We’ve all been there. In fact, many of us are there right now. As we adjust to a new way of living, which for many of us means working from home, we close our laptops each afternoon or evening to call it a day and open that same laptop back up again the next morning. As the days become weeks, we notice our machines running slower, and with perceptibly more effort. Perhaps we hear fans kicking on to cool overheated hardware – the strain is palpable. Maybe we even get far enough along in this slow march toward entropy that we find ourselves checking the machine’s manufacture date, thinking it’s older than it actually is, and wondering if it’s time to start scraping our nickels together for a replacement.
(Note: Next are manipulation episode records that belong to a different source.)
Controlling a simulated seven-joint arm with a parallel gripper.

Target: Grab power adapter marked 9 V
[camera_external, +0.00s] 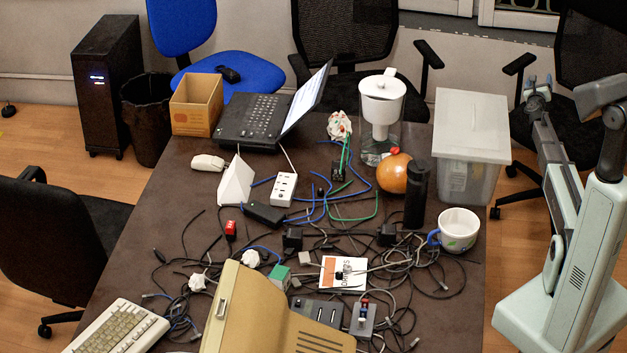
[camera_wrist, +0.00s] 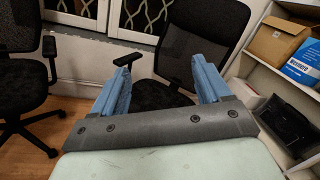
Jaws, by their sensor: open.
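Several power adapters lie among tangled cables on the dark table (camera_external: 160,215). They include a black adapter (camera_external: 292,238) near the middle, another black adapter (camera_external: 387,235) to its right, a longer black block (camera_external: 264,214), and white plugs (camera_external: 198,283) nearer the front. No 9 V marking is readable, so I cannot tell which one bears it. My gripper (camera_external: 538,83) is raised at the right, off the table and away from the adapters. In the wrist view my gripper (camera_wrist: 160,72) is open and empty, its blue fingers wide apart, facing chairs and a wall.
A lidded clear bin (camera_external: 470,175), a cup (camera_external: 458,230), a black bottle (camera_external: 416,195), an orange round object (camera_external: 393,173) and a water pitcher (camera_external: 381,110) stand on the table's right. A laptop (camera_external: 250,120) is behind. A beige casing (camera_external: 255,315) blocks part of the front.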

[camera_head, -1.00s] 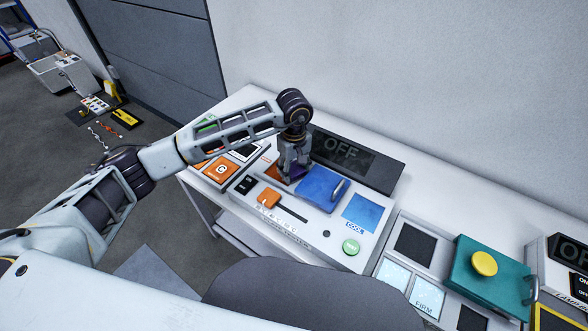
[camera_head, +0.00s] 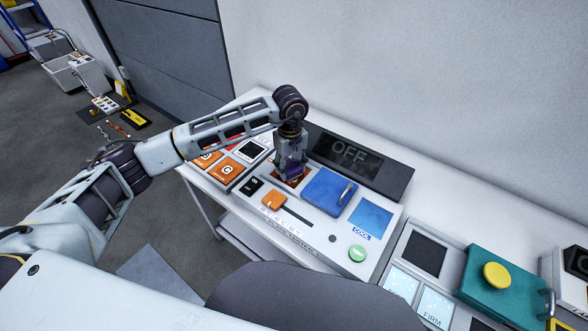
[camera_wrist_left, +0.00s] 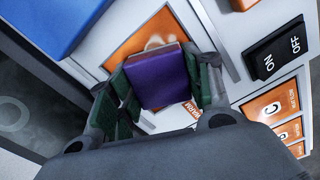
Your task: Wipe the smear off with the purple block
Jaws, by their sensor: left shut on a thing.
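My left gripper (camera_head: 290,174) is shut on the purple block (camera_wrist_left: 158,77) and points down over the orange pad (camera_wrist_left: 137,47) of the tester panel. The block also shows between the fingers in the head view (camera_head: 294,166). In the left wrist view a pale smear (camera_wrist_left: 154,42) lies on the orange pad, just past the block's edge. The block and fingers hide part of the pad. Whether the block touches the pad I cannot tell. My right gripper is out of view.
A blue lid with a handle (camera_head: 329,192) stands right beside the orange pad. A dark OFF display (camera_head: 350,153) rises behind. An ON/OFF switch (camera_wrist_left: 277,50), an orange slider knob (camera_head: 274,201) and a green button (camera_head: 357,253) are close by. A teal lid with a yellow knob (camera_head: 513,292) is farther right.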

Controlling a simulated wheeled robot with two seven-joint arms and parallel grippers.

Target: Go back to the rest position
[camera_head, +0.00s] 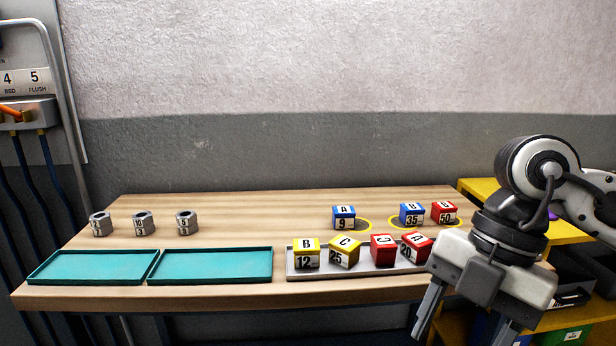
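My right gripper (465,325) is at the lower right, in front of the wooden table (240,296). Its two fingers point down and stand apart, with nothing seen between them. My left gripper is not in view. On the table's right half, a blue block marked A (344,217) stands at a yellow ring. A blue block marked B (412,213) and a red block (444,212) stand side by side at another yellow ring.
A grey tray (298,271) holds yellow and red blocks near the front edge. Two teal trays (90,266) (210,265) look empty. A yellow shelf (565,232) with bins is at right.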

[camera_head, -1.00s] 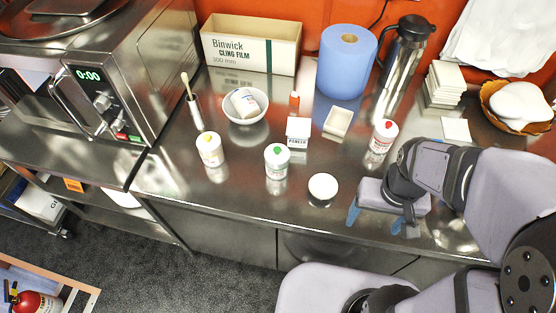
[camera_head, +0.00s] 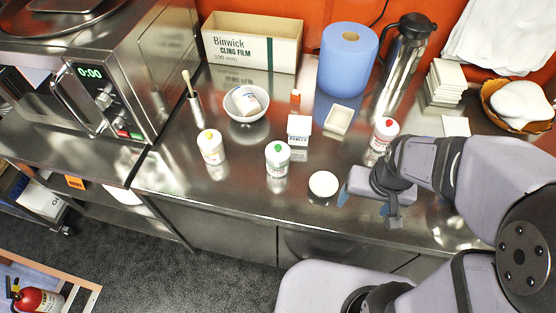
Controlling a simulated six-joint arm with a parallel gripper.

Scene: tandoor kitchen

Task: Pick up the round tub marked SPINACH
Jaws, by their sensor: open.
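Several white round tubs stand on the steel counter: one with a green dot on its lid (camera_head: 278,159), one with a yellow dot (camera_head: 211,147) and one with a red dot (camera_head: 383,136). Their lettering is too small to read, so I cannot tell which is marked SPINACH. Another white container (camera_head: 246,99) lies tilted in a white bowl (camera_head: 247,130). My gripper (camera_head: 368,204) is open, with blue fingertips apart, over the front of the counter. It is to the right of the green-dot tub and in front of the red-dot tub. Nothing shows between its fingers.
A plain white round item (camera_head: 323,184) sits between the green-dot tub and my gripper. A blue roll (camera_head: 347,62) and steel flask (camera_head: 400,65) stand at the back.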

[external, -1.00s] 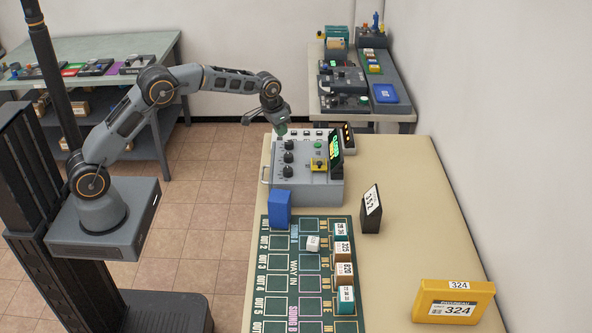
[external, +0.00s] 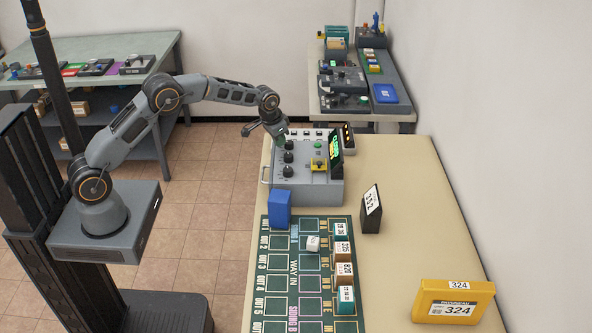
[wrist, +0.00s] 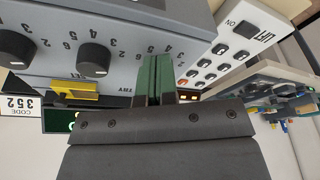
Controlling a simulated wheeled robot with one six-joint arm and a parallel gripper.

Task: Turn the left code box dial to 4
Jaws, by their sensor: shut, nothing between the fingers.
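The grey code box (external: 310,188) stands on the beige table in the external view, with a row of black dials. The middle dial (external: 289,158) and the nearest dial (external: 288,172) show clear of my gripper. In the wrist view, two pointer dials (wrist: 93,57) show left of my gripper, with digits printed around them. My gripper (external: 283,137) is over the far end of the row; its green fingers (wrist: 155,75) are shut and empty. They cover the dial place there, so its pointer is hidden; contact cannot be told.
A yellow handle (external: 319,164) and a lit green display (external: 336,148) are on the box. A white keypad panel (wrist: 240,35) lies close beside it. A blue block (external: 279,210) and a dark numbered block (external: 371,209) stand nearer.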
In the realm of this increasingly common occurrence, our friendly neighborhood IT support people have a message not just for our struggling hardware, but also for their users. There’s a reason that the most common helpdesk advice takes the form of the ubiquitous “Have you tried turning it off and turning it back on again?”
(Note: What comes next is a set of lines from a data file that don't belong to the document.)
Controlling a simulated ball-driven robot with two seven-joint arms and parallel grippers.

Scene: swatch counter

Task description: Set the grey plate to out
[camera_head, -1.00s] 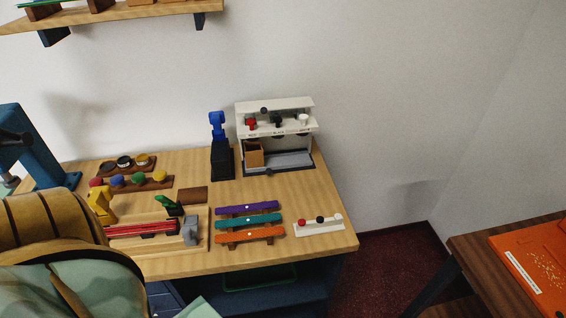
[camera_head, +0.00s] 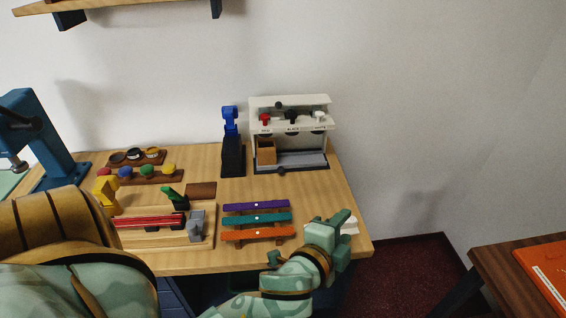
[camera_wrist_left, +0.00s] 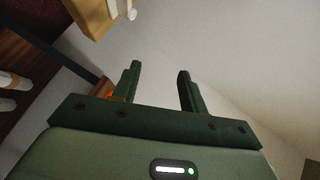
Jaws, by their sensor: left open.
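A grey plate (camera_head: 303,161) lies flat in the base of the white dispenser stand (camera_head: 291,101) at the back right of the counter. A small dark knob (camera_head: 281,171) sits at its front edge. A brown box (camera_head: 267,153) stands at its left end. My left gripper (camera_head: 345,222) is in front of the plate and to its right, above the counter's right front corner, apart from it. In the left wrist view its two fingers (camera_wrist_left: 158,72) are open with nothing between them. The plate cannot be made out there. My right gripper is not in view.
Purple, teal and orange bars (camera_head: 257,218) lie left of my gripper. A white block (camera_head: 350,226) is mostly hidden behind the gripper. A blue-topped black stand (camera_head: 232,155) is left of the dispenser. Bare counter (camera_head: 325,190) lies in front of the dispenser.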

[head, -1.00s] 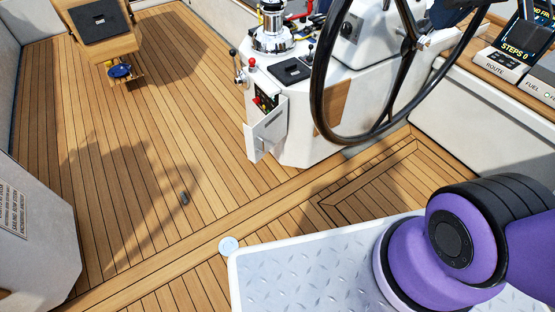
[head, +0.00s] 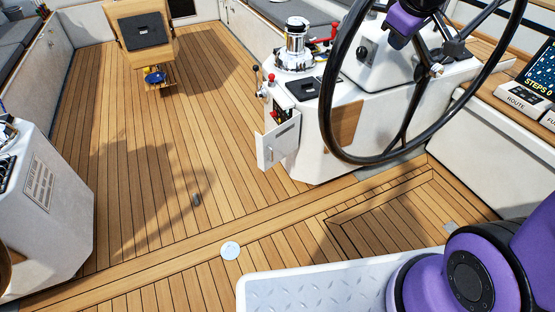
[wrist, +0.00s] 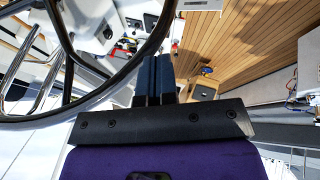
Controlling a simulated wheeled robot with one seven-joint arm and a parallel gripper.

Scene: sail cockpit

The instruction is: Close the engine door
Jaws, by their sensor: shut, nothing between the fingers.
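The engine door (head: 278,146) is a small white panel on the left side of the white steering pedestal (head: 390,105). In the head view it stands open, swung out to the left, and a compartment with red and yellow parts (head: 281,115) shows above and behind it. My gripper (wrist: 152,78) is seen in the wrist view with its two dark fingers shut together, empty. My gripper is apart from the door.
A large black steering wheel (head: 327,103) stands in front of the pedestal; its rim also crosses the wrist view's left side. Levers (head: 257,78) and a chrome winch (head: 296,45) stand above the door. The wooden deck (head: 150,170) left of the door is mostly clear.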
It turns out that fully powering down a laptop, tablet, phone, smart TVs – pretty much any device that has hardware and software – performs almost the same function as getting a decent night’s sleep, going on a particularly relaxing vacation, or journaling each day. Whether you fastidiously close each application and browser window, or you’re more like me with a litany of programs and browser tabs going at once, there’s a direct correlation between the period of time between full device shutdowns and that device’s performance.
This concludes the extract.